We sit on the same side of the table with investors and we experience investing in exciting startups together. There’s an ongoing lively conversation our investors engage in around each one of our investment opportunities.
Myth #4: Crowdfunding hasn’t provided any returns for investors
Look at the data and you’ll see that most venture-backed companies don’t end up providing a return on their investors’ money until year 7. The fact that equity crowdfunding is still in its infancy (most equity crowdfunding platforms are less than two years old) means that it’s still a little premature to look at returns. And yet, some investors using equity crowdfunding platforms are seeing a bright future.
CircleUp has said it’s had a small exit via an M&A. Funders Club has quoted some unrealized returns on its portfolio (meaning, the value of the portfolio is up on paper). In September of 2014, OurCrowd and our investors experienced the first IPO of the entire equity crowdfunding industry. A developer of a bionic exoskeleton that’s helping paraplegics walk again, ReWalk Robotics went public on the NASDAQ and is now trading with a >$300 million market capitalization.

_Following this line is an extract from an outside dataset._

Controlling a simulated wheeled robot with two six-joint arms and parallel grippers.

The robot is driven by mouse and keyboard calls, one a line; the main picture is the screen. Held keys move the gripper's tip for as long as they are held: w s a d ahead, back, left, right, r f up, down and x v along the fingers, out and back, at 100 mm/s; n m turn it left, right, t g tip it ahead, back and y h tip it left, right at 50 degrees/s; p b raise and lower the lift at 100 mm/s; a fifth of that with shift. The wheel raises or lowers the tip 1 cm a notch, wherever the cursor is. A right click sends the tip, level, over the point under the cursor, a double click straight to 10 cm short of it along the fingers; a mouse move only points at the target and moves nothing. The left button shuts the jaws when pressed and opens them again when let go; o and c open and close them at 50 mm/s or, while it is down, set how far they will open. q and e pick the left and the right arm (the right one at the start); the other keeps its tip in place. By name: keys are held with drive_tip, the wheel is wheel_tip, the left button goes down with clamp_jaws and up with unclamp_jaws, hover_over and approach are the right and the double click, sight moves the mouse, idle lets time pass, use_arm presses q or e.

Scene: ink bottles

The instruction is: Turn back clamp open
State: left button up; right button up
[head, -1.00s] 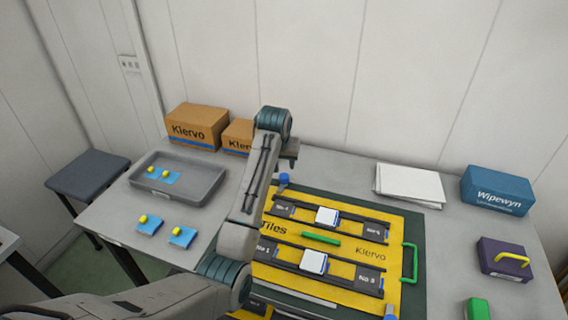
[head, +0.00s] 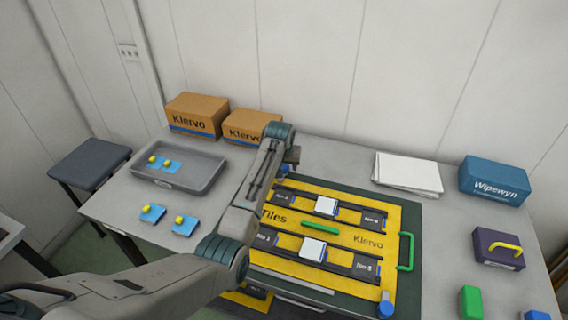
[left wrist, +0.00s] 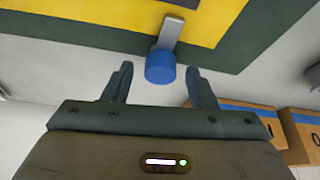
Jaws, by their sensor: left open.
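The back clamp is a grey lever (left wrist: 173,30) with a blue knob (left wrist: 160,67). In the left wrist view the lever reaches from the knob across the dark green border onto the yellow board (left wrist: 120,22). My left gripper (left wrist: 160,74) is open, with its two fingers on either side of the knob and visible gaps to it. In the head view my left gripper (head: 291,157) is at the board's back edge and mostly hides the back clamp. A front clamp's blue knob (head: 386,305) shows at the board's near edge. My right gripper is not in view.
The yellow board has a green handle (head: 405,251) and black rails with white blocks. Cardboard boxes (head: 197,116) and a grey tray (head: 205,174) stand to the left. White sheets (head: 407,172), a blue box (head: 494,181) and a purple block (head: 497,250) are at the right.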

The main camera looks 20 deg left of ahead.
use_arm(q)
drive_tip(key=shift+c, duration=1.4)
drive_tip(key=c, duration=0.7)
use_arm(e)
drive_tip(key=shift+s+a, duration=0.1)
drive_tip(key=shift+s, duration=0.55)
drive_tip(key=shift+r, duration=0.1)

There will be losses in equity crowdfunding — there will have to be. But, it’s encouraging that the investment opportunities are there for potential profits down the road. There are 240,000 angel investors in the U.S. and many of them are turning to equity crowdfunding platforms for increased deal flow. There are a total of 8 million households in the country that qualify to participate in equity crowdfunding.
Many of these investors are also finding a home in equity crowdfunding platforms as they prefer the ease of use, curated deal flow and professionalism offered by today’s class of equity crowdfunding platforms – like the kind we’ve built at OurCrowd.